■ Recorded information

>>>>

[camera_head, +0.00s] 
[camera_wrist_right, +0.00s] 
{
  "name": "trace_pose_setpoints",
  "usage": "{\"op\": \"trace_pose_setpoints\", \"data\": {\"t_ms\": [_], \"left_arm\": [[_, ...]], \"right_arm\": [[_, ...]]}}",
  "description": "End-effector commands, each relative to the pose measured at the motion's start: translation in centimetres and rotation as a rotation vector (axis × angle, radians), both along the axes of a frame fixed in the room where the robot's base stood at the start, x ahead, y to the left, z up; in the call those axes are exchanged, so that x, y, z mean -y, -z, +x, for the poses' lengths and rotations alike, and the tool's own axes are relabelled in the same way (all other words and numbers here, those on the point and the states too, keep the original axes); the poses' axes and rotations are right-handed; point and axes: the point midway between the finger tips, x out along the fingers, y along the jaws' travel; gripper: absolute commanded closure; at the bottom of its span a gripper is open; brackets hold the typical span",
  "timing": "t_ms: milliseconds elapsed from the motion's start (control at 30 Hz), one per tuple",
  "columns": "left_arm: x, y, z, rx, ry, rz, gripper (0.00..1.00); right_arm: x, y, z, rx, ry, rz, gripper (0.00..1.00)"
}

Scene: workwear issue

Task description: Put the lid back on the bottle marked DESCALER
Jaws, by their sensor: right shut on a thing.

<<<<

■ Exercise instructions
Repeat every line of the data, exactly and in full.

■ Reply to the task
[camera_head, +0.00s] 
[camera_wrist_right, +0.00s] 
{
  "name": "trace_pose_setpoints",
  "usage": "{\"op\": \"trace_pose_setpoints\", \"data\": {\"t_ms\": [_], \"left_arm\": [[_, ...]], \"right_arm\": [[_, ...]]}}",
  "description": "End-effector commands, each relative to the pose measured at the motion's start: translation in centimetres and rotation as a rotation vector (axis × angle, radians), both along the axes of a frame fixed in the room where the robot's base stood at the start, x ahead, y to the left, z up; in the call those axes are exchanged, so that x, y, z mean -y, -z, +x, for the poses' lengths and rotations alike, and the tool's own axes are relabelled in the same way (all other words and numbers here, those on the point and the states too, keep the original axes); the poses' axes and rotations are right-handed; point and axes: the point midway between the finger tips, x out along the fingers, y along the jaws' travel; gripper: absolute commanded closure; at the bottom of its span a gripper is open; brackets hold the typical span",
  "timing": "t_ms: milliseconds elapsed from the motion's start (control at 30 Hz), one per tuple",
  "columns": "left_arm: x, y, z, rx, ry, rz, gripper (0.00..1.00); right_arm: x, y, z, rx, ry, rz, gripper (0.00..1.00)"
}

Scene: workwear issue

Task description: Put the lid back on the bottle marked DESCALER
Jaws, by their sensor: right shut on a thing.

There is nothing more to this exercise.